Rwamucyo, now 65, was found guilty of complicity in genocide, complicity in crimes against humanity, and conspiring to commit these crimes through the spread of propaganda and attempts to conceal evidence of mass killings.
Despite his conviction, Rwamucyo denied any wrongdoing, and his defense team has indicated plans to appeal the sentence, according to local media.
Although acquitted of directly committing acts of genocide or crimes against humanity, Rwamucyo was accused of fueling ethnic violence.
Prosecuting lawyer Nicolas Peron argued that Rwamucyo, who did not personally carry out executions or torture, nonetheless bore responsibility as “one can ‘kill with words.’”
Born to a Hutu family, Rwamucyo was reportedly involved in disseminating anti-Tutsi rhetoric and, according to witnesses, participated in burying victims in mass graves to allegedly destroy evidence of the atrocities.
During the trial, Angélique Uwamahoro, who was 13 during the genocide, testified that she saw Rwamucyo at a roadblock in Butare, where she heard him encouraging Hutu militiamen to kill Tutsis, saying he “wanted to incite them to kill us so we don’t get out alive.”

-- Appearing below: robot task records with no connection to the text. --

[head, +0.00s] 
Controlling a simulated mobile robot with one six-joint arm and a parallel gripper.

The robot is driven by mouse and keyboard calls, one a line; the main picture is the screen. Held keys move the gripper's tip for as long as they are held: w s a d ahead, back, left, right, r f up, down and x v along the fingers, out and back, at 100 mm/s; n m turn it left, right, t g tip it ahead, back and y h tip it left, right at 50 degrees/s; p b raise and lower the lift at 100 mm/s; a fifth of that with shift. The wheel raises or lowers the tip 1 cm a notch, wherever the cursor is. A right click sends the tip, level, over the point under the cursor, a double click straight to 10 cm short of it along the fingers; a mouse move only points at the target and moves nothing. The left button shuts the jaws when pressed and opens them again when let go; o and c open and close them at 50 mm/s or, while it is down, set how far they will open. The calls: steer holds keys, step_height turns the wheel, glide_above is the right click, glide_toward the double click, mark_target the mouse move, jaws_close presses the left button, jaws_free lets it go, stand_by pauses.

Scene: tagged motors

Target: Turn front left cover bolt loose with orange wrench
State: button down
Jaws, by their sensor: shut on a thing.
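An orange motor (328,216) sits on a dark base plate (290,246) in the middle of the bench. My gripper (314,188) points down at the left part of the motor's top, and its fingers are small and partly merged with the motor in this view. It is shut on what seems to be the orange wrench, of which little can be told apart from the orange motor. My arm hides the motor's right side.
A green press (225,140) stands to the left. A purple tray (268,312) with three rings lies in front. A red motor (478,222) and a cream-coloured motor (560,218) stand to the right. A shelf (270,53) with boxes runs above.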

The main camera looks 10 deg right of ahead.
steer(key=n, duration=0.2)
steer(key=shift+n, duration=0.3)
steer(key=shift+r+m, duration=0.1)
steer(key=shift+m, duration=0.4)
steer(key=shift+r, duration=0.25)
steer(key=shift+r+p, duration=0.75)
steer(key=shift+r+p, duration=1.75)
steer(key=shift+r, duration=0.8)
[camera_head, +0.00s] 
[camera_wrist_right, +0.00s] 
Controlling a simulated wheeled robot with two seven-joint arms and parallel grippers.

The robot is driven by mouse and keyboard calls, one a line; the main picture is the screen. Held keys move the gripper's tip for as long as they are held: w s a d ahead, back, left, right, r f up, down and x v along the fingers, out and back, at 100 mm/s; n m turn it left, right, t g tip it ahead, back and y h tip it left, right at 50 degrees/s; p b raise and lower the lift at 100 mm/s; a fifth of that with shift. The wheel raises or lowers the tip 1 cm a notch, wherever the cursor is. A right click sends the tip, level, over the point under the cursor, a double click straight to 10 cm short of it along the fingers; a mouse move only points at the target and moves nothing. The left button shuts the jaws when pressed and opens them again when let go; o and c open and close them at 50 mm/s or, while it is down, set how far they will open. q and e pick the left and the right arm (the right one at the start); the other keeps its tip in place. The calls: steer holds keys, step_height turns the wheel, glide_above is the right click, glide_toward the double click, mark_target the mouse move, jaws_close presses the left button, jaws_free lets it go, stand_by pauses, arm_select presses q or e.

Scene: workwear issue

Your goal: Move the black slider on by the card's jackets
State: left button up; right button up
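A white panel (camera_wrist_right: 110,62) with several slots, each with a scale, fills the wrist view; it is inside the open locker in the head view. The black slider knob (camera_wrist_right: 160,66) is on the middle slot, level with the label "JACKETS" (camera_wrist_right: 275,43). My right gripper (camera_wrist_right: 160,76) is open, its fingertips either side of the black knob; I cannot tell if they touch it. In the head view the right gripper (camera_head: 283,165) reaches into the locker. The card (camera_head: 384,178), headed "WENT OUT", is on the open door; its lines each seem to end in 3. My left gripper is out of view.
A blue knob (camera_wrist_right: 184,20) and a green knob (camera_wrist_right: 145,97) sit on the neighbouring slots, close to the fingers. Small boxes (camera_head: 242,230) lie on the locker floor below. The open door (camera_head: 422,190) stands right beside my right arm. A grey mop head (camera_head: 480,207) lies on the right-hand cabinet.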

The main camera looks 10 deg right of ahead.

However, Rwamucyo told the court, “I assure you that I did not order the killing of the survivors nor did I allow them to be killed,” arguing that his involvement in the burials was an effort to prevent a “health crisis.”
Prosecutors had initially requested a 30-year prison term, while survivor representatives had sought a life sentence.
In 2009, Rwamucyo was sentenced to life in absentia by a Rwandan court, though a French court later denied Rwanda’s request for his extradition.
He was arrested in France in 2010 after attending a funeral for another Rwandan official convicted of war crimes.
Rwamucyo’s case marks the eighth genocide-related trial in France since 1994, a period during which an estimated 800,000 ethnic Tutsis and moderate Hutus were killed by Hutu extremists.
The verdict follows the 24-year sentence handed down in December to former doctor Sosthene Munyemana, also convicted in France of organizing torture and killings during the genocide.